Согласно легенде, Али был одно время шкипером на судне, купцом, негоциантом, набобом, и теперь о его темном прошлом ходили самые невероятные слухи. Из них можно узнать, будто Али был пиратом в Средиземном море, шел на абордаж, грабил купеческие суда, а сокровища зарывал на необитаемых островах и в пещерах, в том числе, в Одесских катакомбах. "Корсар в отставке", по выражению Пушкина, фантастически богатый, он в один прекрасный момент влюбился в местную красотку, бросил рискованное ремесло и пришвартовался в Одесской гавани. Где точно жил Али, неизвестно; было у него в Одессе несколько домов. Поскольку великому русскому поэту не приличествует дружить с пиратами, в советской пушкинистике Али был превращен в "капитана коммерческого судна".

Завидую тебе, питомец моря смелый,

Под сенью парусов и в бурях поседелый!

Спокойной пристани давно ли ты достиг –

Давно ли тишины вкусил отрадный миг?

И вновь тебя зовут заманчивые волны.

Дай руку – в нас сердца единой страстью полны. (II.139)

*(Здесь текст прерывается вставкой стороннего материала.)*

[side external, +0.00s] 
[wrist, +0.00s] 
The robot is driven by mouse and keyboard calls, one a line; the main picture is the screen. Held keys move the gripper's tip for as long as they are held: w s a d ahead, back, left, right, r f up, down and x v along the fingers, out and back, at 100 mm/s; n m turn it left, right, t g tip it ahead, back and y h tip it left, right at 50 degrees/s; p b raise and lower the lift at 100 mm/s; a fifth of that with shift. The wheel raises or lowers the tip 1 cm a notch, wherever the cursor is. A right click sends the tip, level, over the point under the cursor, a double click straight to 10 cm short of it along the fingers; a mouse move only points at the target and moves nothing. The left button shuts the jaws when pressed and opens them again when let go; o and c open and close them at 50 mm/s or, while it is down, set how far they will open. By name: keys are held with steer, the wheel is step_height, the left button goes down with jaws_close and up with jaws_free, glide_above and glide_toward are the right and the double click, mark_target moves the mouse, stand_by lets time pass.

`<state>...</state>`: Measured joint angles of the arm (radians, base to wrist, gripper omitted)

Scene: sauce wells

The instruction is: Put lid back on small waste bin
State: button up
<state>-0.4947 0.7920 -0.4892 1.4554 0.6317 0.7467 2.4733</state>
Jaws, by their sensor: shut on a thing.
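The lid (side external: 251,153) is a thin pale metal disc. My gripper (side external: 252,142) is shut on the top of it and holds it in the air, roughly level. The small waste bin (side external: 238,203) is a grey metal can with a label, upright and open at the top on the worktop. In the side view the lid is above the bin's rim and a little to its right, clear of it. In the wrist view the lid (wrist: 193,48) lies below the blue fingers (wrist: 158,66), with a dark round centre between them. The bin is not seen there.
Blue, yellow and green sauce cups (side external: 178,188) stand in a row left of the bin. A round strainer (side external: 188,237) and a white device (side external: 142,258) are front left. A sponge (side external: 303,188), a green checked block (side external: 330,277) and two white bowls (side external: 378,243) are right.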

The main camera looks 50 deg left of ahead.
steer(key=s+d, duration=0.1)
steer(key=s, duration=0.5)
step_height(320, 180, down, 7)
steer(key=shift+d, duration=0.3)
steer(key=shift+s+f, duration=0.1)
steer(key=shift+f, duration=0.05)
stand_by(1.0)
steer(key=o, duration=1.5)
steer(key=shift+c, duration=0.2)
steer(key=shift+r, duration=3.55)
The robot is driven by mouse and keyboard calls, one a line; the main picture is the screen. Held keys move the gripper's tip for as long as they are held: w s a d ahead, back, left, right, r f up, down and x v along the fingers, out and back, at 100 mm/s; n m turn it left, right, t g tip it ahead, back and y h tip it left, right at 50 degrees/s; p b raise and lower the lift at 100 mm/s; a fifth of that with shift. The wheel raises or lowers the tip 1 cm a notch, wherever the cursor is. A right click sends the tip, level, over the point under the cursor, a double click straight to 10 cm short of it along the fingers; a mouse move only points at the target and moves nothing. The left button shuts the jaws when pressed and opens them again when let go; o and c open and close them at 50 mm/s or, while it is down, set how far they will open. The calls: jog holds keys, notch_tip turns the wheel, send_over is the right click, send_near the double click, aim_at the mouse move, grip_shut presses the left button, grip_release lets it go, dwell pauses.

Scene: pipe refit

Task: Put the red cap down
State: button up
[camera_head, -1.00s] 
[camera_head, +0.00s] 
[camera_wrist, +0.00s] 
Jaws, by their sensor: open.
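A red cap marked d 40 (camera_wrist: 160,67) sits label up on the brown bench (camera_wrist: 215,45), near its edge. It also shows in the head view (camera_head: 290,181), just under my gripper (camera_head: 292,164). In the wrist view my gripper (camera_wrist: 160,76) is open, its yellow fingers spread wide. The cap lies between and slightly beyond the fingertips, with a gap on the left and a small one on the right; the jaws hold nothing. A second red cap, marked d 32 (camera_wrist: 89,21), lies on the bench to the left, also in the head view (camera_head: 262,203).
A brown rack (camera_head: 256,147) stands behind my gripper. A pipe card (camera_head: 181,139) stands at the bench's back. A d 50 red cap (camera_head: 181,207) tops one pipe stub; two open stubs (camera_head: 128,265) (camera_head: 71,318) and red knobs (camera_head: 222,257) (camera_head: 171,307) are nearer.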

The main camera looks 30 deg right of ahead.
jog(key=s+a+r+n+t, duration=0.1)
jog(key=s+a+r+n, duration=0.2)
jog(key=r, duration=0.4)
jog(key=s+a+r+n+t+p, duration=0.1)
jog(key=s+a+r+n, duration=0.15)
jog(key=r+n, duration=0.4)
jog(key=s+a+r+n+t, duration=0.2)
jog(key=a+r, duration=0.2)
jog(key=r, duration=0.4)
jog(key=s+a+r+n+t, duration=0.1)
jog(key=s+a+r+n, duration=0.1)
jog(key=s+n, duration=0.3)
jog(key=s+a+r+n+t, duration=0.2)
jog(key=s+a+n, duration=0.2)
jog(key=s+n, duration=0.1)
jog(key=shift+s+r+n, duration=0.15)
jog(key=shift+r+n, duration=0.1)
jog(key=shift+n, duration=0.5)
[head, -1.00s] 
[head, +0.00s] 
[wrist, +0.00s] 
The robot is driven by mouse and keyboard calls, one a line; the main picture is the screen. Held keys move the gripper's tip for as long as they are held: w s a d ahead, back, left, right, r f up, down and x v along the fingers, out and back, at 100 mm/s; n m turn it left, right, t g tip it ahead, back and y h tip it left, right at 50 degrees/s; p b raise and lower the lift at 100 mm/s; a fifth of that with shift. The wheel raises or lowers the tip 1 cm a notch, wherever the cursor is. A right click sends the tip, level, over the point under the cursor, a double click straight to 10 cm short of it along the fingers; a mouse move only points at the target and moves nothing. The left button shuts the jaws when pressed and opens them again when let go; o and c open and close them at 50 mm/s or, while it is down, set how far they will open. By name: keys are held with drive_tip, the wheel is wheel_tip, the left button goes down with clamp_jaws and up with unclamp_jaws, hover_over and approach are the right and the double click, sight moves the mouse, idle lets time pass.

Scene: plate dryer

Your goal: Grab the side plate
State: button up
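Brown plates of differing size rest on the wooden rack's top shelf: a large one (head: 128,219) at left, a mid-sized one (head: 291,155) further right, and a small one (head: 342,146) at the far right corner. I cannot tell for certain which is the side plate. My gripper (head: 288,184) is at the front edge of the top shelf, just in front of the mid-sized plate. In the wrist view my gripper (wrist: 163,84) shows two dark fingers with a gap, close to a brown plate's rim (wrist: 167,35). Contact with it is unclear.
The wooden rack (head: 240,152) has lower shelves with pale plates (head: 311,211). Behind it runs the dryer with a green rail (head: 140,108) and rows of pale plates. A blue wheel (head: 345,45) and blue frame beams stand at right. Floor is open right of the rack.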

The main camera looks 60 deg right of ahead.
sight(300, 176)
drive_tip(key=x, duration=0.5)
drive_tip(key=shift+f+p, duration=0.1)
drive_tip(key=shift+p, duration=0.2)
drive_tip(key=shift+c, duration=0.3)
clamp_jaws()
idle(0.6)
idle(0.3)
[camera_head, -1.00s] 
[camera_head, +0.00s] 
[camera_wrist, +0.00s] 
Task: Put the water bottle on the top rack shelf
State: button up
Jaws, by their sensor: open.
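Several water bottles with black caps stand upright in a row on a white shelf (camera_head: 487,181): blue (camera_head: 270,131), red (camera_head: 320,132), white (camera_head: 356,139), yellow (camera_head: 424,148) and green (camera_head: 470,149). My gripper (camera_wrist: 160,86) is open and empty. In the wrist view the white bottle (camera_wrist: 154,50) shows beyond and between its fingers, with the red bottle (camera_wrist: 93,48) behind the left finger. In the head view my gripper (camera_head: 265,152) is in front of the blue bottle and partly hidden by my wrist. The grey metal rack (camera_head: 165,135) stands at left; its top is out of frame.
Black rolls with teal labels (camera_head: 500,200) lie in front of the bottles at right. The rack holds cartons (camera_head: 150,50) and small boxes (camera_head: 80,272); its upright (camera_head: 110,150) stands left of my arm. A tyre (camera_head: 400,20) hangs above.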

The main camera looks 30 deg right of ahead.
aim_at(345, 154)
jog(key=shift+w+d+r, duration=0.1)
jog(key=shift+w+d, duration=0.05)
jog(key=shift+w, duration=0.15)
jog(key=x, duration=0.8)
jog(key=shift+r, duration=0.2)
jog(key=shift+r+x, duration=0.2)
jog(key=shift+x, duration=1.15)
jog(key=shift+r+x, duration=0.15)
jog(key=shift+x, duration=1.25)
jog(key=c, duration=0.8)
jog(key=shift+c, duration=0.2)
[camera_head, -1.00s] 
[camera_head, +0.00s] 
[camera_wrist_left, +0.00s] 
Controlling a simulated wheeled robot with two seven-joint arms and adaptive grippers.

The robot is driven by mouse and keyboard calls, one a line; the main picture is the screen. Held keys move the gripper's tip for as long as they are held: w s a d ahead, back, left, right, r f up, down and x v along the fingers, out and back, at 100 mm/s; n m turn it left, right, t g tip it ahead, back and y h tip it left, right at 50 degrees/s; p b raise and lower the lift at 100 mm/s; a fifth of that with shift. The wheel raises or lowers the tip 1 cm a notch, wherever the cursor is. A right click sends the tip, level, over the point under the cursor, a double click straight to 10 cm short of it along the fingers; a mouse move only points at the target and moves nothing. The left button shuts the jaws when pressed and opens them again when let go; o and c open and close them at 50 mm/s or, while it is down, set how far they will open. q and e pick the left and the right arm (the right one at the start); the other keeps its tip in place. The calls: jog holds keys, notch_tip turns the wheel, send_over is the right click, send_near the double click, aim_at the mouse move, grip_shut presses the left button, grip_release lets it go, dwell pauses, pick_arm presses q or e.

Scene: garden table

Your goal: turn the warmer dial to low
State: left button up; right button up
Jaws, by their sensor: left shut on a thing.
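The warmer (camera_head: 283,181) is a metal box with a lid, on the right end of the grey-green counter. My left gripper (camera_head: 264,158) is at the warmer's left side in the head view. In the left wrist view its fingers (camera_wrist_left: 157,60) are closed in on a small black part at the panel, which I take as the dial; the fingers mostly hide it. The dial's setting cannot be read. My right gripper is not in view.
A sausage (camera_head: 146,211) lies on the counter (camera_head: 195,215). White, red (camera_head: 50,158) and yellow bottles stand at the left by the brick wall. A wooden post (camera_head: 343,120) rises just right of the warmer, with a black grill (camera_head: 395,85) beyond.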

А дальше в стихотворении идут строки, вынесенные нами в эпиграф. Говорили, что бывший корсар, которому море по колено, поддерживает старые связи и участвует в темных делах, встречаясь с прибывающими ниоткуда и отбывающими в никуда сомнительными людьми. Еще болтали, что он – поставщик в гарем турецкого султана: присматривает подходящие кадры, прячет в пещерах, а затем люди султана переправляют девушек через море. Что здесь соответствует действительности, теперь проверить невозможно.

Старейший одесский литератор и директор библиотеки де Рибас полвека спустя утверждал, что он помнит Али, ведь тот глубоким стариком бывал у них в гостях. От множества легендарных достоинств этого выдающегося человека остались три: аферист, картежник, выпивоха. Он приносил две золотые табакерки и хотел их продать за 30 тысяч.